Exorcist: The Beginning Review

Exorcist: The Beginning
The full story of the first encounter briefly referenced in the original between The Excorcist's Father Merrin (Skarsgard) and the demon Pazuzu, set in and around an ancient church in Nairobi in 1949. Struggling with his faith, Merrin faces demons both outside and within...

by Ian Nathan |
Published on
Release Date:

29 Oct 2004

Running Time:

114 minutes

Certificate:

15

Original Title:

Exorcist: The Beginning

Where do you start with a cacophony like this? It involves dark powers beyond our understanding, the chill touch of evil and the death of all we have come to love and hope for. And that's just the screenplay...

You are, no doubt, well aware of the trials and tribulations that have gone into making this prequel to one of cinema's greatest nerve-wrackers (a film already burdened with two less-than-scratch sequels), and how The Beginning was completely reshot, with previous incumbent Paul Schrader shown the door as rumours spread like black flies that he'd neglected to include anything that was, well, scary. This, though, is Renny Harlin's version and we should hear him out.

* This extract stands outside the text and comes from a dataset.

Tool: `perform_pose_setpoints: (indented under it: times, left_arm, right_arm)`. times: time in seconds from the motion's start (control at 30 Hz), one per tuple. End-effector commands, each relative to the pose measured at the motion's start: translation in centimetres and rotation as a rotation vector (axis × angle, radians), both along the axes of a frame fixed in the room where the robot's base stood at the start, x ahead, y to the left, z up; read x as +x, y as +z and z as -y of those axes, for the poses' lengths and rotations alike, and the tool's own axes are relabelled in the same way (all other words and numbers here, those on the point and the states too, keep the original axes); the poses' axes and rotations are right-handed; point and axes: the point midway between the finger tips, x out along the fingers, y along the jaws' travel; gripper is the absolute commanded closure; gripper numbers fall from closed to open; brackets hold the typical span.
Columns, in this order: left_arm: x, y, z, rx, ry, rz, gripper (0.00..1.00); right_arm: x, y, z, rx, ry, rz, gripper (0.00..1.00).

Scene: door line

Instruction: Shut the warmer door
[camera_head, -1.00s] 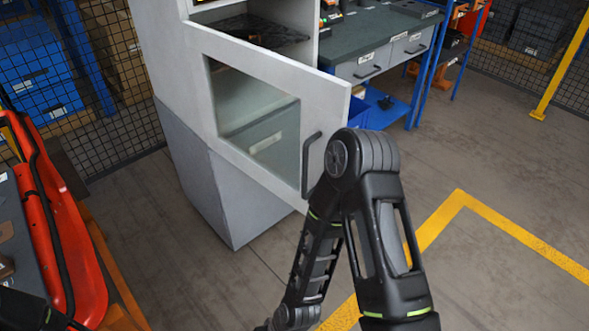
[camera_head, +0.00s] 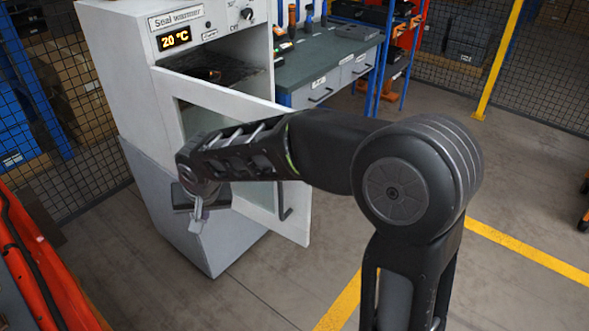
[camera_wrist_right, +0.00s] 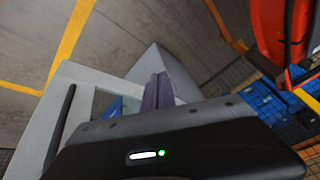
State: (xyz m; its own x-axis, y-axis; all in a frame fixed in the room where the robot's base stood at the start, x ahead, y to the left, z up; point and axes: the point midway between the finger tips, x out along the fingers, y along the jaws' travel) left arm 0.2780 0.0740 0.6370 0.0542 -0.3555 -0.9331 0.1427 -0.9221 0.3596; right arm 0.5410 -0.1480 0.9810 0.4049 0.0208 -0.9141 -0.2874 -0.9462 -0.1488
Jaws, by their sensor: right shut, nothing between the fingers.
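The seal warmer (camera_head: 112,75) stands at upper left in the head view, a white and grey cabinet with a display reading 20 °C. Its white windowed door (camera_head: 296,224) stands open, swung outward, with a dark bar handle (camera_head: 285,201) near its free edge. My right arm crosses in front of the door and hides much of its window. My right gripper (camera_head: 197,220) is shut and empty before the door's hinge side; I cannot tell if it touches. The wrist view shows its fingers (camera_wrist_right: 158,92), the door (camera_wrist_right: 32,132) and the handle (camera_wrist_right: 60,127). My left gripper is out of view.
A workbench (camera_head: 318,62) with drawers and tools stands right of the warmer. A red and orange structure (camera_head: 38,265) is at lower left. A mesh fence (camera_head: 80,150) runs behind.

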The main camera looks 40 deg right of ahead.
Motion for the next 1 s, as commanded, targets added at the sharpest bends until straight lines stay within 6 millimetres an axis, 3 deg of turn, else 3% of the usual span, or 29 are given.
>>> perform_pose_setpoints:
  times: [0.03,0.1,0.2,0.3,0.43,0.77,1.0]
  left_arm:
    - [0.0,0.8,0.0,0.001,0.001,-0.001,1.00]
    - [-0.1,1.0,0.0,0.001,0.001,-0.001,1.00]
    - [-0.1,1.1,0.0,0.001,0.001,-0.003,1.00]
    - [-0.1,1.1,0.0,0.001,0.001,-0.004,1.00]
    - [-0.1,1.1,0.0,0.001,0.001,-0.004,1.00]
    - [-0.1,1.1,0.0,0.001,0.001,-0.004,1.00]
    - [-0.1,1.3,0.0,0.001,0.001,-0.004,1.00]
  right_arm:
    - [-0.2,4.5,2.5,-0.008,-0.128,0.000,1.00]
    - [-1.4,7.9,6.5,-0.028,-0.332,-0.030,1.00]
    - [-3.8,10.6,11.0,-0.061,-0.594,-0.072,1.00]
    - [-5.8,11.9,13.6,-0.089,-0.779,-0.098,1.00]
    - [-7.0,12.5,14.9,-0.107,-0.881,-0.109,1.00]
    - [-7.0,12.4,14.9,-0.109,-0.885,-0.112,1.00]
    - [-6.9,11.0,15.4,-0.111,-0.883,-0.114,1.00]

If Schrader's problem was restraint, then Harlin goes for broke with a murky, baroque atmosphere closer in texture to a Marilyn Manson video than William Friedkin's much-vaunted original. Cue a monstrous mishmash of rotten and rotting clichés, including blood-smeared walls, inversed crucifixes, slavering hyenas and rattling bedsteads. Harlin does achieve some arresting images amid the maggoty excess, and there is a suitably pestilent array of vile goings-on.

Alas, he also keeps hitting the CGI panic button and the film is afflicted with too many gratuitous, cheap shocks. Skarsgård manfully wrestles to maintain some dignity throughout the lurches of the barely re-animated storyline, and occasionally the ghost of what may have attracted the former director flits past: a loose parallel between the supernatural evil on show here and the more pragmatic wickedness of the Nazis.

However, it's just too much of a muddle, with whole scenes baring no explanation and whole actors looking like they've stumbled into the wrong movie (naming no names, Alan 'Snatch' Ford). As the film twists its tail like a demented serpent, you half expect Schrader to leap out – his complexion gone, literally, to hell – and yell, "I told you so!" in that cough-drop snarl that's been the butt of too many parodies to be scary anymore. And they wouldn't even cough up for Tubular Bells on the soundtrack, either. Boo, hiss all round.

The truth is, this prequel – in whoever's guise – just wasn't required. It isn't quite hell, but clambering to the end of this dusty remnant of an idea is certainly purgatory.